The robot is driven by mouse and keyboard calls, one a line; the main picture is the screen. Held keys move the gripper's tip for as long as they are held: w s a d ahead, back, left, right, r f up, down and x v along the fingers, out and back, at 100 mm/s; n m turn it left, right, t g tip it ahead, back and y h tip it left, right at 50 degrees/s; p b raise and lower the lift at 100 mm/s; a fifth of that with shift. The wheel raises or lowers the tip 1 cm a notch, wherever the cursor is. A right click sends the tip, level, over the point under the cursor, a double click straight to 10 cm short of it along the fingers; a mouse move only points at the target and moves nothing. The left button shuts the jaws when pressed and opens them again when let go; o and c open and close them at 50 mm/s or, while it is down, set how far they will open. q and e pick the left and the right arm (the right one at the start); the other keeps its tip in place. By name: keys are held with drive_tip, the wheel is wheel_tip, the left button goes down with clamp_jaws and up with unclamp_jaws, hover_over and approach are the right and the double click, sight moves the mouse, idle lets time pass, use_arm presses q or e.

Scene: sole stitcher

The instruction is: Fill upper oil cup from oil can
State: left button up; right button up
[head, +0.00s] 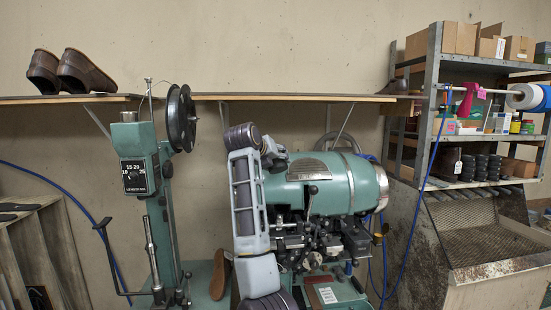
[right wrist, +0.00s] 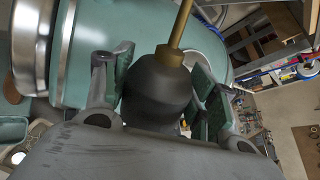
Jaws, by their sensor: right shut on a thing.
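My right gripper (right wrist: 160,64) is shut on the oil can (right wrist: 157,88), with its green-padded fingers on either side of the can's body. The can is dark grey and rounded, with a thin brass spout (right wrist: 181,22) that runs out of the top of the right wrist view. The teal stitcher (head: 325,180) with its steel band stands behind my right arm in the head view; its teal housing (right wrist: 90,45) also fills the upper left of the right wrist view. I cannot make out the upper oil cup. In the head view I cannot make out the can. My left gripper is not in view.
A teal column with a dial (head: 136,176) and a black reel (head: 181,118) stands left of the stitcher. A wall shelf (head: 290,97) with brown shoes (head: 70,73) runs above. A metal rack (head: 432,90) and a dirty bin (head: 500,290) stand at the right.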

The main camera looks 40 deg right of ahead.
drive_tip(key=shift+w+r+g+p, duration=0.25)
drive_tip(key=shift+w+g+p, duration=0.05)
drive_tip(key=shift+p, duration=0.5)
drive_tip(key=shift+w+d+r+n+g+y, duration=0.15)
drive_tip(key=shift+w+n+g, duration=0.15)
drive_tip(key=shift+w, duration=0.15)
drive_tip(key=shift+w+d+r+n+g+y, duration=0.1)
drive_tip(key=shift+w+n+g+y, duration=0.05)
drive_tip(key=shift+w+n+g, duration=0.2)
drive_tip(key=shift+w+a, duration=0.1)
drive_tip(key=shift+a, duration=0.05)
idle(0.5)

━━━━━━━━

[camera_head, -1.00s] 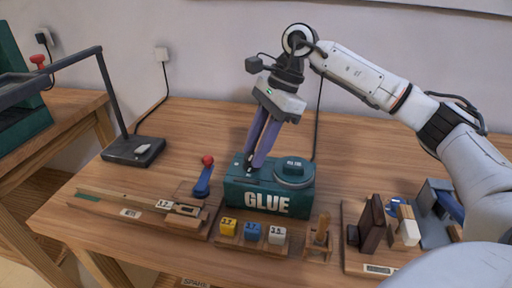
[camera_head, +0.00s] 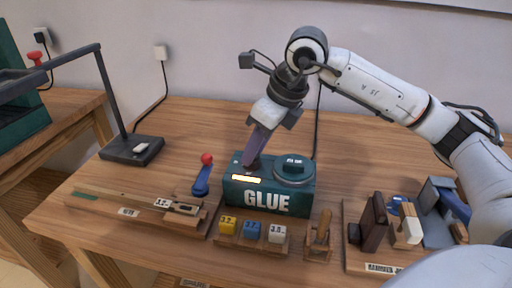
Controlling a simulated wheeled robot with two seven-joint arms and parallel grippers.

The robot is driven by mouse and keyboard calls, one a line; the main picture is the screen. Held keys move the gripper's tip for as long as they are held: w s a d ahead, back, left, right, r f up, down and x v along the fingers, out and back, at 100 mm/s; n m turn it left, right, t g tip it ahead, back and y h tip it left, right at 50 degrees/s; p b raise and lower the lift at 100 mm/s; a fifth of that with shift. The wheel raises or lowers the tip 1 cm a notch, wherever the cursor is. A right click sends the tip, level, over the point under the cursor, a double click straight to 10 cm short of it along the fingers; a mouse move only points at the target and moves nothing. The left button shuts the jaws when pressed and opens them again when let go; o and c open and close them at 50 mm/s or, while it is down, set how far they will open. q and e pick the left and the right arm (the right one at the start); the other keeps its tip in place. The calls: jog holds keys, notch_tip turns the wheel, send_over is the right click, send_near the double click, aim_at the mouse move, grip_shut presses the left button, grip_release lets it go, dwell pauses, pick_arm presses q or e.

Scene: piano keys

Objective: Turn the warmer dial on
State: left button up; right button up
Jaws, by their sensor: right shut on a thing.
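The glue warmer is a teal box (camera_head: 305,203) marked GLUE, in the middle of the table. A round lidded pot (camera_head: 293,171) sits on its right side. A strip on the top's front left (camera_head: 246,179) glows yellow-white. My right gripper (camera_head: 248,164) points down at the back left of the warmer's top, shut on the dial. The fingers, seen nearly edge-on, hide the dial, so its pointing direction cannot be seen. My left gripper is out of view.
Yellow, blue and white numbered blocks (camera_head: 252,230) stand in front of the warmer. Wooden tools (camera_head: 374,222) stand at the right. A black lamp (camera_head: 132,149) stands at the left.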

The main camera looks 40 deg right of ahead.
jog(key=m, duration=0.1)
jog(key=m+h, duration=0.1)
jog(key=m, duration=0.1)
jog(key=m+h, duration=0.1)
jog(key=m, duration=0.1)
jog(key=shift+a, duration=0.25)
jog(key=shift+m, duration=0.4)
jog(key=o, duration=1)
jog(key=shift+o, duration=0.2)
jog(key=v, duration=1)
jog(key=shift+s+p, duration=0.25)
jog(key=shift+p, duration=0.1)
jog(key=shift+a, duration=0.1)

━━━━━━━━

### Aim:
Using the entries above, tally how many lines have the word "Scene" in them; write the number and nothing more.

### Answer to the task:
2